Spectacle en anglais surtitré.
La tragédie baroque réussit à Declan Donnellan et à son scénographe de prédilection, Nick Ormerod. On se souvient des mises en scène triomphales de The Changelling (2006) et de The Duchess of Malfi (1995). Leur nouvelle création puisant à cette même veine est un chef d’oeuvre du genre.
Signée de l’auteur élisabéthain John Ford, provoquant contemporain de Shakespeare, Dommage qu’elle soit une putain porterait même la tension propre aux drames transgressifs nés à la fin de la Renaissance en Angleterre à son paroxysme. D’une exceptionnelle modernité, écrite dans une langue sublime, la pièce sulfureuse a intéressé les plus grands noms de la mise en scène, au théâtre comme au cinéma, de Visconti à Stuart Seide en passant par Guiseppe Patroni Griffi. Les plus grands acteurs ont investi les rôles du couple de protagonistes phares tels Romy Schneider et Alain Delon, Charlotte Rampling et Olivier Tobias, Laurence Roy et Christophe Malavoy.

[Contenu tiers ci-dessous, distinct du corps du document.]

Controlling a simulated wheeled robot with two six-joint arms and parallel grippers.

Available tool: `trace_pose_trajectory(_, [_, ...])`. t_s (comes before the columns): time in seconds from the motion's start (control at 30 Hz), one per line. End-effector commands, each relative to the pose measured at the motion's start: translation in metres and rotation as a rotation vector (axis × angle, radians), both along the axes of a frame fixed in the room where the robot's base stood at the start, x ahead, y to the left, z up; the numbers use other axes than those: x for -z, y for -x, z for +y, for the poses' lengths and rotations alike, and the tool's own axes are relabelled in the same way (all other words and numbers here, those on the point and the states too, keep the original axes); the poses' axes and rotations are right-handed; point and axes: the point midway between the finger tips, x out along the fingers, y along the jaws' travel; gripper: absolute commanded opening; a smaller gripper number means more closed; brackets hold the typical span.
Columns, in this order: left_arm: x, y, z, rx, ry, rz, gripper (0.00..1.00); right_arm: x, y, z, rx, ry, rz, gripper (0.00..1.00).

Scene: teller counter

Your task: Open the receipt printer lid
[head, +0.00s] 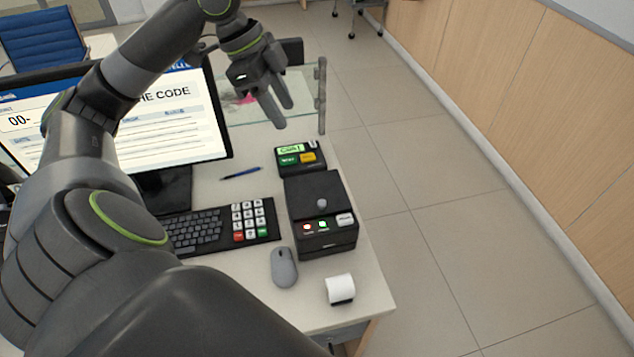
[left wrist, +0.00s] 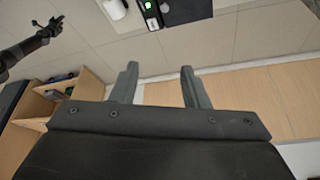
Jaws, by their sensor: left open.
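The receipt printer (head: 337,240) is a dark box on the right part of the counter. Its flat dark lid (head: 315,187) looks shut, with a grey knob (head: 321,203) on top. Lit red and green buttons are on its front. Part of the printer, with a green light, shows at the top of the left wrist view (left wrist: 167,12). My left gripper (head: 285,115) is open and empty, above and beyond the printer, well apart from it. Its two fingers show in the left wrist view (left wrist: 160,70). A dark arm end, seemingly my right gripper (left wrist: 47,30), is small at the upper left there.
A card terminal (head: 301,158) stands right behind the printer. A keyboard (head: 200,230) and mouse (head: 284,267) lie to its left, and a white paper roll (head: 340,289) is in front. A monitor (head: 120,120) and glass panel (head: 270,100) stand behind. A pen (head: 240,173) lies on the counter.

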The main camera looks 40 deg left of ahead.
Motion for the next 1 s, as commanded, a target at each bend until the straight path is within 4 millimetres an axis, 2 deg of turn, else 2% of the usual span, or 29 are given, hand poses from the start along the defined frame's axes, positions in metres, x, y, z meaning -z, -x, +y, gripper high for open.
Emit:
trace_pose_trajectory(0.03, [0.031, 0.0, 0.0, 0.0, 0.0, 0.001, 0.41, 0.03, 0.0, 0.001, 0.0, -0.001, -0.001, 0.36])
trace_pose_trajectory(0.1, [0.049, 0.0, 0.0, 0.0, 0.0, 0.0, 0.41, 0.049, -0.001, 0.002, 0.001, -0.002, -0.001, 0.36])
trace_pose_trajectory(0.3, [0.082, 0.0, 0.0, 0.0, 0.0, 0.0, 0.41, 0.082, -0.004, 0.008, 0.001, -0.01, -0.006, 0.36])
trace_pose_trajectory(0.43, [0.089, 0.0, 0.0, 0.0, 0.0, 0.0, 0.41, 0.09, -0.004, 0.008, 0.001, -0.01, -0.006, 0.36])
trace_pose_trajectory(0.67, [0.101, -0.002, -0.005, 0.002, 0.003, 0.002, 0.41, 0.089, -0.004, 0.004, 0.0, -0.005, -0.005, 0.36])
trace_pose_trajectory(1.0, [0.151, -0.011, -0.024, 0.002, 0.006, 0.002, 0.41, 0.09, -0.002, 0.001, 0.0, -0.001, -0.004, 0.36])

Ce Roméo et Juliette puissance dix, histoire d’un amour sans merci, s’attaque au tabou des tabous. Giovanni est amoureux de sa soeur jumelle Annabella. Bravant en libre penseur les recommandations de son tuteur, Frère Bonaventure, il déclare sa passion dévorante, découvre qu’elle est partagée. « Tu es belle comme un couple d’étoiles, d’une beauté plus achevée que l’art peut imiter » s’enflamme Giovanni. De magnifiques et terribles transports de la chair consomment ces amours incestueuses. Le scandale de leur brutale découverte les consume.
La décadence des moeurs, loin d’être stigmatisée, ouvre les vannes à une violente critique politique et sociale, fustigeant la corruption, le dogmatisme et l’hypocrisie. Mieux rendue à son audacieuse splendeur baroque que jamais, la tragédie fouille le large champ émotionnel en s’amusant avec les règles de la dramaturgie classique. Le génie de John Ford mêle cruauté et drôlerie, grande beauté et risible médiocrité.